» **Input for this task**:
* begin *
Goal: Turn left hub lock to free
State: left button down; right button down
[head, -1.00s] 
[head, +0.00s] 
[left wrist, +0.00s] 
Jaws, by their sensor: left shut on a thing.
* end *
* begin *
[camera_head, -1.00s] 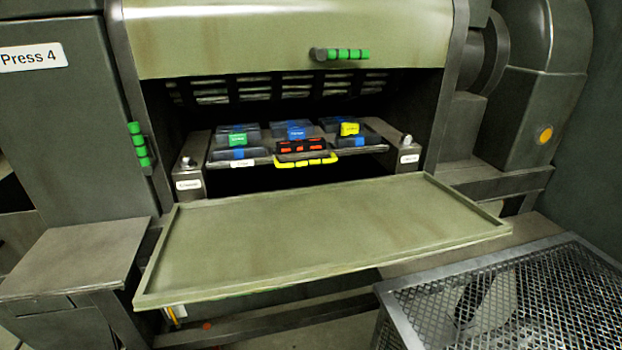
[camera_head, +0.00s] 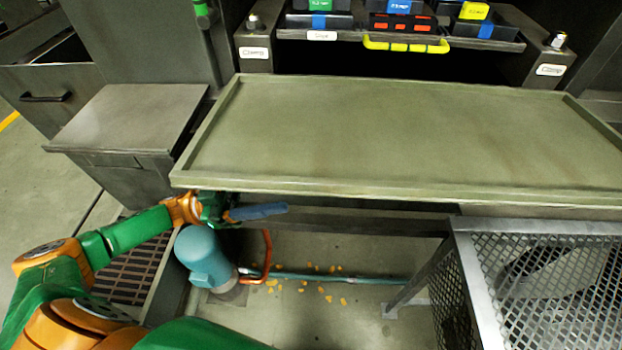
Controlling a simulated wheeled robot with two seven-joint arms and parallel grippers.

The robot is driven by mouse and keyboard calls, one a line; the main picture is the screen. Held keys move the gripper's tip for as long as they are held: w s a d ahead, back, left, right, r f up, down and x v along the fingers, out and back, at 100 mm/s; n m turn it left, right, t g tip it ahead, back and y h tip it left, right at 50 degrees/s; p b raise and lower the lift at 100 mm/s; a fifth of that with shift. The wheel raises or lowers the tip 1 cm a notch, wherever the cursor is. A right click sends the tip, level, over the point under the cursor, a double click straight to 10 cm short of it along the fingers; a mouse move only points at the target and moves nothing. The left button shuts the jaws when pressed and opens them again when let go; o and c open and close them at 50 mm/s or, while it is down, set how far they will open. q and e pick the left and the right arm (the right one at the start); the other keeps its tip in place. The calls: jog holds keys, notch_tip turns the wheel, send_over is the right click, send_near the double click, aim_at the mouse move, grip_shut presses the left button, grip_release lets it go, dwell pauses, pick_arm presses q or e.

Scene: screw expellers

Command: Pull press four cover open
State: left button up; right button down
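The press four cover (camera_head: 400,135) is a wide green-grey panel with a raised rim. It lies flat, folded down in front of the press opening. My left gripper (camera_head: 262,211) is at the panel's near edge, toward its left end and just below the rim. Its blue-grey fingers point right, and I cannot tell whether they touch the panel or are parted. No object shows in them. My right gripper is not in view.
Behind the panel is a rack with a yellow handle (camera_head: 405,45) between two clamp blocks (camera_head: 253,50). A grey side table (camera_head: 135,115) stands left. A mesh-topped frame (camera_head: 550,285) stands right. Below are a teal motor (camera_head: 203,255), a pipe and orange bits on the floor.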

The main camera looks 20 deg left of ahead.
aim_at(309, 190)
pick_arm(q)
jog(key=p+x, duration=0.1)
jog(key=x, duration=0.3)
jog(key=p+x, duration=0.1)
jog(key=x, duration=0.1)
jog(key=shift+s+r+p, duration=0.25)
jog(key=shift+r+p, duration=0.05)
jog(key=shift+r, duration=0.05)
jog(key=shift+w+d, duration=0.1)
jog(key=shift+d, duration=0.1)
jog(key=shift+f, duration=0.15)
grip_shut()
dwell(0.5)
* end *
» **Stated exercise**: Reproduce only the lines from the one containing "Controlling a simulated" through the one containing "Command: Pull press four cover open", inclusive of both.

» **Result below**:
Controlling a simulated wheeled robot with two seven-joint arms and parallel grippers.

The robot is driven by mouse and keyboard calls, one a line; the main picture is the screen. Held keys move the gripper's tip for as long as they are held: w s a d ahead, back, left, right, r f up, down and x v along the fingers, out and back, at 100 mm/s; n m turn it left, right, t g tip it ahead, back and y h tip it left, right at 50 degrees/s; p b raise and lower the lift at 100 mm/s; a fifth of that with shift. The wheel raises or lowers the tip 1 cm a notch, wherever the cursor is. A right click sends the tip, level, over the point under the cursor, a double click straight to 10 cm short of it along the fingers; a mouse move only points at the target and moves nothing. The left button shuts the jaws when pressed and opens them again when let go; o and c open and close them at 50 mm/s or, while it is down, set how far they will open. q and e pick the left and the right arm (the right one at the start); the other keeps its tip in place. The calls: jog holds keys, notch_tip turns the wheel, send_over is the right click, send_near the double click, aim_at the mouse move, grip_shut presses the left button, grip_release lets it go, dwell pauses, pick_arm presses q or e.

Scene: screw expellers

Command: Pull press four cover open

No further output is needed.